Not just for the students but also the hard working young people - anyone in fact whose looking for accommodation and finding it extortionately expensive. Prohibitively so.

Forget getting on the property ladder, I'm not even talking about house purchases because many have already worked out that's a pipe dream and won't ever happen for them. I'm just talking renting.

To rent a place in any major city these days is right up there.

It's a good chunk of your wages just for a two-bedroom with a questionable bathroom.

I know tenants can be ratbags and being a landlord is tough, but boy are the landlords making money. They've got to be. The stuff they're advertising for top dollar for those on a living or minimum wage is at times laughable.

But they're getting away with it because someone somewhere will pay for it.

And because the market is tight and the competition is huge, tenants can't afford to be fussy.

I'm not saying young renters need subway-tiled splashbacks and hot and cold aircon, I'm just saying the bare bones basics of a flat that doesn't leak, or doesn't have mould up the bathroom walls.

We know a bunch of young people looking for flats at the moment. Often times they turn up to a viewing and they're 40 deep in a queue.

Despite the Government's new rules around rentals, it's still a landlord's game. They still pick and choose who they want in there, they still call all the shots.

One young male we know of was told he was the wrong age, the wrong gender, and the wrong ethnicity. The owner wanted an older tenant, female, and preferably of another race. How do they get away with this? Because they can. Because the line is 40 deep and someone will fit the bill.

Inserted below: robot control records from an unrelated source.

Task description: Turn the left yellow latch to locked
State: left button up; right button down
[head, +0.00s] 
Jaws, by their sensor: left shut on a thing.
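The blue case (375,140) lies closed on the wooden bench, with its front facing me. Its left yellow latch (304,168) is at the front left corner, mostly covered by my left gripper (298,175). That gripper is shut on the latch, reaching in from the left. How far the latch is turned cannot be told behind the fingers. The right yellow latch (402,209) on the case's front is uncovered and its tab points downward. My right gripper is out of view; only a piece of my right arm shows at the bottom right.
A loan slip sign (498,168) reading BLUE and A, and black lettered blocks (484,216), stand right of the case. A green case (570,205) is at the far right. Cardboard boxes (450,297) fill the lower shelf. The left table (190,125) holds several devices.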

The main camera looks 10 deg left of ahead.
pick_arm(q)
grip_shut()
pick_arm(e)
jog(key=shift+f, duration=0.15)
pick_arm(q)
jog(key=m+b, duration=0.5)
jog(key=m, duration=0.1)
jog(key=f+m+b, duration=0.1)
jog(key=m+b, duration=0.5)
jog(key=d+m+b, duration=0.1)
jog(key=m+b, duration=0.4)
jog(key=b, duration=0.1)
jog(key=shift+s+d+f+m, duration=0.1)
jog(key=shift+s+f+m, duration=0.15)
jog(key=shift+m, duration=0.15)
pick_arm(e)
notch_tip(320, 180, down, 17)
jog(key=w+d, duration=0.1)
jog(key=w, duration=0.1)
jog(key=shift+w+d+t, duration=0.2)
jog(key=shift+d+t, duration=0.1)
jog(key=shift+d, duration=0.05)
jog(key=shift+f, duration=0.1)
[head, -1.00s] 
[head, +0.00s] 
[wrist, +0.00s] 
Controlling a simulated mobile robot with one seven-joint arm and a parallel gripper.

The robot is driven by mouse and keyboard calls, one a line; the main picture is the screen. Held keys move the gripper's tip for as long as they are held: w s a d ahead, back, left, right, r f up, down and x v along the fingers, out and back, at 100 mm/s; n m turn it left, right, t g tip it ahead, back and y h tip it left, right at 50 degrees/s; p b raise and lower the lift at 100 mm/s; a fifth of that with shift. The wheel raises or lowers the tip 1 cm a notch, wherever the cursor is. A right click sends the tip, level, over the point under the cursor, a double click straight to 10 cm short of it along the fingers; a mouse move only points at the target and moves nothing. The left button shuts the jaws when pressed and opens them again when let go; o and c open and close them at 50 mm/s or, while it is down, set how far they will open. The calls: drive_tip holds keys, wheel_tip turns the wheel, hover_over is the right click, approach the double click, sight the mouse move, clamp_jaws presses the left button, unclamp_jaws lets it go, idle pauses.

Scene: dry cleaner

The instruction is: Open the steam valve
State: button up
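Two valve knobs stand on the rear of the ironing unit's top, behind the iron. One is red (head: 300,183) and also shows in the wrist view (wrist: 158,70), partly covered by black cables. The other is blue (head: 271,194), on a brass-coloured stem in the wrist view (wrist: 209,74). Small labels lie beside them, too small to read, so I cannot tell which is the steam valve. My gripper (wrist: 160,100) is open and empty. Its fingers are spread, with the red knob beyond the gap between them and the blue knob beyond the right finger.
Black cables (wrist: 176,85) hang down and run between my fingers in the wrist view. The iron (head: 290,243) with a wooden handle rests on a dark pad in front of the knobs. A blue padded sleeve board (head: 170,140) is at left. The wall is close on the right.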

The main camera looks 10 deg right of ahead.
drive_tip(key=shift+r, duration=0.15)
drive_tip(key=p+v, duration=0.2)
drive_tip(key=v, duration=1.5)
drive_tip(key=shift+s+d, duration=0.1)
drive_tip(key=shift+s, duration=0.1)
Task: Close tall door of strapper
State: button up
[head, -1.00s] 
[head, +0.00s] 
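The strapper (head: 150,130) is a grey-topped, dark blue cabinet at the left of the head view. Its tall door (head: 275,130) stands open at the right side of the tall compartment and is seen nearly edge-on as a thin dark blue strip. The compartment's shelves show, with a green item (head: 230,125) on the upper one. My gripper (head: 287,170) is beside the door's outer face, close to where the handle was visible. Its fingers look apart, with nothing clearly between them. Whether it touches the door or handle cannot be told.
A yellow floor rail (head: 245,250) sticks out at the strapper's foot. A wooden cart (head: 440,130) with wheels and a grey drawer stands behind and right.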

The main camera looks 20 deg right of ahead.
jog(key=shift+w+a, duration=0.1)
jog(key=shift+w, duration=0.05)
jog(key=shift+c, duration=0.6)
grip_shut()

You have to jump through hoops, and be the most attractive candidate for their property, even when that property is a shoebox with a communal laundry and even when you have no idea what the "right" candidate is. It's a crap shoot.

So I feel for all the young people finishing up school right now and trying to set up for next year - for their first year of Uni; for their new job; or for their new life outside of school.

As they strive for independence in this allegedly progressive and woke 2019 world, where you're ironically still being told you're the wrong age, gender or race for a flat.

It's tough. No wonder so many are staying home for longer.